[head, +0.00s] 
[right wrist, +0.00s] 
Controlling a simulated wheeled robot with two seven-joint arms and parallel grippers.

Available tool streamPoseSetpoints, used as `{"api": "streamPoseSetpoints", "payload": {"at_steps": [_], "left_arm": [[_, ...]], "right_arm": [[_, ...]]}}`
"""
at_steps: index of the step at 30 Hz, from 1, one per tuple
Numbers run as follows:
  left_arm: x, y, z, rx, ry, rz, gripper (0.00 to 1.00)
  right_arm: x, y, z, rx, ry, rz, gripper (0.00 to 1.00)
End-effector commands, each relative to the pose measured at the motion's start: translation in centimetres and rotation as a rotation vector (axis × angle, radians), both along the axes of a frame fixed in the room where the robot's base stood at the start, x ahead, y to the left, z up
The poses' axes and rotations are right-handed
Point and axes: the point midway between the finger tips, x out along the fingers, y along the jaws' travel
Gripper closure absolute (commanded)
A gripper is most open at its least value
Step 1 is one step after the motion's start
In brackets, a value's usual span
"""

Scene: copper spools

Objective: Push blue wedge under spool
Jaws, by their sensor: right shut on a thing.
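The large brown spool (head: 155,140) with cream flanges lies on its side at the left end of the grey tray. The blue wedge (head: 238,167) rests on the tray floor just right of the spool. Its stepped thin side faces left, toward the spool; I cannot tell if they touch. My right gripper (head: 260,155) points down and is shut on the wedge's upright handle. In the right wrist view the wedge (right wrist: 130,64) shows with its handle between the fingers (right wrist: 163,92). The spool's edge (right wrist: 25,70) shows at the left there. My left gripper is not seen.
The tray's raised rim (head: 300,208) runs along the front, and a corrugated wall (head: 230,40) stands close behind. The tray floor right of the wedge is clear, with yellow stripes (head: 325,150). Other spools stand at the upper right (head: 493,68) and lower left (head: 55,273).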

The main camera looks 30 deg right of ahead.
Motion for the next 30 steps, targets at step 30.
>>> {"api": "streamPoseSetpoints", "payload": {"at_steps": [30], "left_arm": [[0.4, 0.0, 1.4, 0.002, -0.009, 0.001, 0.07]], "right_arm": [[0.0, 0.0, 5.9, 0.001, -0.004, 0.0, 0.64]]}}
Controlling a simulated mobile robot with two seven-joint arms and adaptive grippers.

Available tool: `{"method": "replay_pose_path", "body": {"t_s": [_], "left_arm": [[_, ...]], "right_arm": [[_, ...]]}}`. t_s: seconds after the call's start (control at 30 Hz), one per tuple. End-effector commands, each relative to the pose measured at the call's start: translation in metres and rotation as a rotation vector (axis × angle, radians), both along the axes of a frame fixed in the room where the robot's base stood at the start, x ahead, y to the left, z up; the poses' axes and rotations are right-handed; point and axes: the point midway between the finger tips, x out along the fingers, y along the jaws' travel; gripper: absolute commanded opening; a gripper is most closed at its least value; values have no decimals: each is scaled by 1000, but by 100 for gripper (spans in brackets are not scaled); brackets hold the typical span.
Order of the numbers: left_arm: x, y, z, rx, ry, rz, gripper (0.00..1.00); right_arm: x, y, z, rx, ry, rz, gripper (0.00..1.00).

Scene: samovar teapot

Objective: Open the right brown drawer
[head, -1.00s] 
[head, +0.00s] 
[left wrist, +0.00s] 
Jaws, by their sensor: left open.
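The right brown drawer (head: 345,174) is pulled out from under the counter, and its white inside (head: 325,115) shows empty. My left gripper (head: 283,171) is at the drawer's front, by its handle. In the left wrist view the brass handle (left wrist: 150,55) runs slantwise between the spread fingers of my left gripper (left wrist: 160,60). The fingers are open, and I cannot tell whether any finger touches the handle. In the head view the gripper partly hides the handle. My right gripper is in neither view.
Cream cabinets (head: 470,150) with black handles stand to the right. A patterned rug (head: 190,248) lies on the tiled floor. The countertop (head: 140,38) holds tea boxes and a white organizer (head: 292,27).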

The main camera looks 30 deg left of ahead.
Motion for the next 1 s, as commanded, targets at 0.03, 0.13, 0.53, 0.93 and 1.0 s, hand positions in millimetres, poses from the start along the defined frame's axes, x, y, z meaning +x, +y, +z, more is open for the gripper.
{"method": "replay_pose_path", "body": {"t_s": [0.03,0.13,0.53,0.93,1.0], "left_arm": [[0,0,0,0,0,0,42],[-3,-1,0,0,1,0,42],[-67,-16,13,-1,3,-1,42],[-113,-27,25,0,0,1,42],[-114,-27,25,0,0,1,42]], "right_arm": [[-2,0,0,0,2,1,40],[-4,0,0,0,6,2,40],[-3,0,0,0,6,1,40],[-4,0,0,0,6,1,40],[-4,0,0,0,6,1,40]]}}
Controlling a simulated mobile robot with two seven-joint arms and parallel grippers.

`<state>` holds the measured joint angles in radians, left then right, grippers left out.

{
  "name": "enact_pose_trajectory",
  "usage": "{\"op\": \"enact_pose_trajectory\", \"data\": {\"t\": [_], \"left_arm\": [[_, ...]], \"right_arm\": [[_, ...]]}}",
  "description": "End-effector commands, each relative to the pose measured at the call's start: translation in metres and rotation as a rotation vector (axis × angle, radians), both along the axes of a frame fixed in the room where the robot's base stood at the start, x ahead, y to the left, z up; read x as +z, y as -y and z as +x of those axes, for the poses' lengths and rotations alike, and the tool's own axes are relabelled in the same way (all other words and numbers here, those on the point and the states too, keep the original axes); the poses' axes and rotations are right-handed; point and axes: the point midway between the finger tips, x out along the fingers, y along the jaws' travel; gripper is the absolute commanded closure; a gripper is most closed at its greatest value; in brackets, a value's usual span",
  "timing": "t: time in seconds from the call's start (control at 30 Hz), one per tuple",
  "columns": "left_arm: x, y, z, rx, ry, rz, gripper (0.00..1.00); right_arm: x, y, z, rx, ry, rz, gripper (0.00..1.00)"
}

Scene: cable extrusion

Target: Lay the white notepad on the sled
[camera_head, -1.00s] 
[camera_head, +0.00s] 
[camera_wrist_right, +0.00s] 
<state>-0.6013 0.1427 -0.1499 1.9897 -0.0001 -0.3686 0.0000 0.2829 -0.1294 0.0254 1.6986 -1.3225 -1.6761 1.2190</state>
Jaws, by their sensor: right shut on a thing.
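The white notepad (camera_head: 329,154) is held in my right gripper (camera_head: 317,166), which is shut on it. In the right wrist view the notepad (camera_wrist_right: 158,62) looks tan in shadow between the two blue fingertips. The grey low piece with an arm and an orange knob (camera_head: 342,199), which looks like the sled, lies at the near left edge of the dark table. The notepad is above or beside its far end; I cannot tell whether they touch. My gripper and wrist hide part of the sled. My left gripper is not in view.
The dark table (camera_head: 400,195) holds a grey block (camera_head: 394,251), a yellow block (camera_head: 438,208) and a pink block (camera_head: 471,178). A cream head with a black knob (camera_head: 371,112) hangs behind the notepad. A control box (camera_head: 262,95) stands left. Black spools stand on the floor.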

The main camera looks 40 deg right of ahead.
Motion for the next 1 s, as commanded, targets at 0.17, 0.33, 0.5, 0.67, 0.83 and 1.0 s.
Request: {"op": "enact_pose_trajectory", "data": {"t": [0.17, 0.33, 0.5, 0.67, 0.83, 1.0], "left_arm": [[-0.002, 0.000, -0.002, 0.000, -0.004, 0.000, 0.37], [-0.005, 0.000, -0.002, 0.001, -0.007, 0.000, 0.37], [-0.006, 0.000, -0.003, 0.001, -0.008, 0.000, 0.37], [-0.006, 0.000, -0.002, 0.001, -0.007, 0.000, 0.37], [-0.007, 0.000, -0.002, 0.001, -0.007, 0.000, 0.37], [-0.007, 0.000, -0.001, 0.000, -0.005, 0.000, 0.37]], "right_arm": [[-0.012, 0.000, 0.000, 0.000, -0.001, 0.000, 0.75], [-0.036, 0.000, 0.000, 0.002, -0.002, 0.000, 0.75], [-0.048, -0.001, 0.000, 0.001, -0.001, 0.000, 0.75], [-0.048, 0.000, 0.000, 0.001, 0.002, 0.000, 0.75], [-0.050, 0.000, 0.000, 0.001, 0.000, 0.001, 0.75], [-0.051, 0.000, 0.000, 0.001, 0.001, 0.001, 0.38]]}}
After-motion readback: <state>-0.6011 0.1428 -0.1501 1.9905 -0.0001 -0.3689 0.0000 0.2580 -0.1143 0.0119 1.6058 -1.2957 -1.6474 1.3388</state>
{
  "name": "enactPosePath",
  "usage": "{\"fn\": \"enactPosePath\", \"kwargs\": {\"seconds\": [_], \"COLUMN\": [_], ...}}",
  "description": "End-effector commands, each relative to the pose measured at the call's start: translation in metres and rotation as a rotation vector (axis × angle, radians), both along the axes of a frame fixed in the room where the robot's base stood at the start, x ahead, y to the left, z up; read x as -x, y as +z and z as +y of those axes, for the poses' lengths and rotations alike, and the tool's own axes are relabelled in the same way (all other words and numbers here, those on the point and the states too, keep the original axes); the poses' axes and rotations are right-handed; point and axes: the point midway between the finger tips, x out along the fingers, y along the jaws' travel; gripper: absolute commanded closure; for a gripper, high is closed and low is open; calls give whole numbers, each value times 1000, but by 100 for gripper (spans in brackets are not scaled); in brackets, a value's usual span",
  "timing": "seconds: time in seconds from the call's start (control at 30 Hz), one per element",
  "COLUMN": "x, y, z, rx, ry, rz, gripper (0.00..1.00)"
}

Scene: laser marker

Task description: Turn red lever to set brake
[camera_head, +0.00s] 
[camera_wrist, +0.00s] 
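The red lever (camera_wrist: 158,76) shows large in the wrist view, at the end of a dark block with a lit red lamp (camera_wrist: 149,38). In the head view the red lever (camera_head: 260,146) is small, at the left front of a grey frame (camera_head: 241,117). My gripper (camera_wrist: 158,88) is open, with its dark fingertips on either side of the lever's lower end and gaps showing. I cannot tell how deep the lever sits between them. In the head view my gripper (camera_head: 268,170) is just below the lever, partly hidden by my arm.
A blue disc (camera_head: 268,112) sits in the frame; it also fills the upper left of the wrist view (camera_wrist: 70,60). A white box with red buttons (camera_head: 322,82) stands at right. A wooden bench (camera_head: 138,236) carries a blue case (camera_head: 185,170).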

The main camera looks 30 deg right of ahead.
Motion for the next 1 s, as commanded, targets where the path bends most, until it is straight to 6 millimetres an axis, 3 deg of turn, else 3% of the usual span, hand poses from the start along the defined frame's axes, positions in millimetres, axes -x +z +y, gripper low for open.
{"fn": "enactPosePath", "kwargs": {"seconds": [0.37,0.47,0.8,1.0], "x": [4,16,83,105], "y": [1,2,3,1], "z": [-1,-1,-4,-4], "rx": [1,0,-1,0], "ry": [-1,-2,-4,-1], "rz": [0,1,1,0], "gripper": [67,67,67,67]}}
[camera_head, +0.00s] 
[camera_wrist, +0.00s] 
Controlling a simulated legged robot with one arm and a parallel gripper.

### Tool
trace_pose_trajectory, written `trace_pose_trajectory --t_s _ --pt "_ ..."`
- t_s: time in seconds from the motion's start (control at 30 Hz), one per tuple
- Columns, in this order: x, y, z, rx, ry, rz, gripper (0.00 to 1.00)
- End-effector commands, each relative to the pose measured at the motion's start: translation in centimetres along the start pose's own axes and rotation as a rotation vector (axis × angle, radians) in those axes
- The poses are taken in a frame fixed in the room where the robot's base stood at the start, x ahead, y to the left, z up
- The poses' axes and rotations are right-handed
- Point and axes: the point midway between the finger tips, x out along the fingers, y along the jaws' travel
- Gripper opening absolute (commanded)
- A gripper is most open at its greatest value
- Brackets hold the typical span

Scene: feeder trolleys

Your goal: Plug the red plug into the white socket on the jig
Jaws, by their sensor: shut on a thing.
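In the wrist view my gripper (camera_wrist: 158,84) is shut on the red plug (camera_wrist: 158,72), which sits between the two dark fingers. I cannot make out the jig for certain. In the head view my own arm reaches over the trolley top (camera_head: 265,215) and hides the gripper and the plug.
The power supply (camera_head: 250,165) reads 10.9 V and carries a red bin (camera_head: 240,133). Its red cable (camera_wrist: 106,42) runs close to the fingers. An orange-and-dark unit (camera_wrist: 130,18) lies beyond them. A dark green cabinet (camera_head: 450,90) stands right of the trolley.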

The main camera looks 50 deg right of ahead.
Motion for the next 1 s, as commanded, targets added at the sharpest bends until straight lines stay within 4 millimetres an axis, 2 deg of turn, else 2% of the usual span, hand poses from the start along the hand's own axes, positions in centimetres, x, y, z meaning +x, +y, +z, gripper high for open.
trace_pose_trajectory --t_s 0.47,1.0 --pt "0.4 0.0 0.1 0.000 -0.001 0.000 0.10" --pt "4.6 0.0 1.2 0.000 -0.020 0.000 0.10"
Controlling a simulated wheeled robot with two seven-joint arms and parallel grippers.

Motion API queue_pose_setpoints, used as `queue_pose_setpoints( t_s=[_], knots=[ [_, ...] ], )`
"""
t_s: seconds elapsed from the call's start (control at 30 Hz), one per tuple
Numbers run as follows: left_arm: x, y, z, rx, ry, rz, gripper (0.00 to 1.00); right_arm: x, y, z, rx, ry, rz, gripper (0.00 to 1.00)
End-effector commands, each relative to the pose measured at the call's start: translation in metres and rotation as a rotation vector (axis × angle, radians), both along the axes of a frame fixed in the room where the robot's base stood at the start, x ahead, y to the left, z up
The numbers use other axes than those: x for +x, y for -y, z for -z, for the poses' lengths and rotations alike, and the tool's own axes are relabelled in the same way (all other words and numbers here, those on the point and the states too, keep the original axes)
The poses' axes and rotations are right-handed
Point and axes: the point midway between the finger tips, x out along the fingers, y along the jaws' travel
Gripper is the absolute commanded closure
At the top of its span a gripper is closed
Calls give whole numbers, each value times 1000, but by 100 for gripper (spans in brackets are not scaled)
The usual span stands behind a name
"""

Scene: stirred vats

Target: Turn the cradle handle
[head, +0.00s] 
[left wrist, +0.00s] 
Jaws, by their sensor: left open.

● DO THIS
Copy every line of the data that holds the string "usage".

● SOLUTION FOR THIS TASK
  "usage": "{\"op\": \"enact_pose_trajectory\", \"data\": {\"t\": [_], \"left_arm\": [[_, ...]], \"right_arm\": [[_, ...]]}}",
  "usage": "{\"fn\": \"enactPosePath\", \"kwargs\": {\"seconds\": [_], \"COLUMN\": [_], ...}}",

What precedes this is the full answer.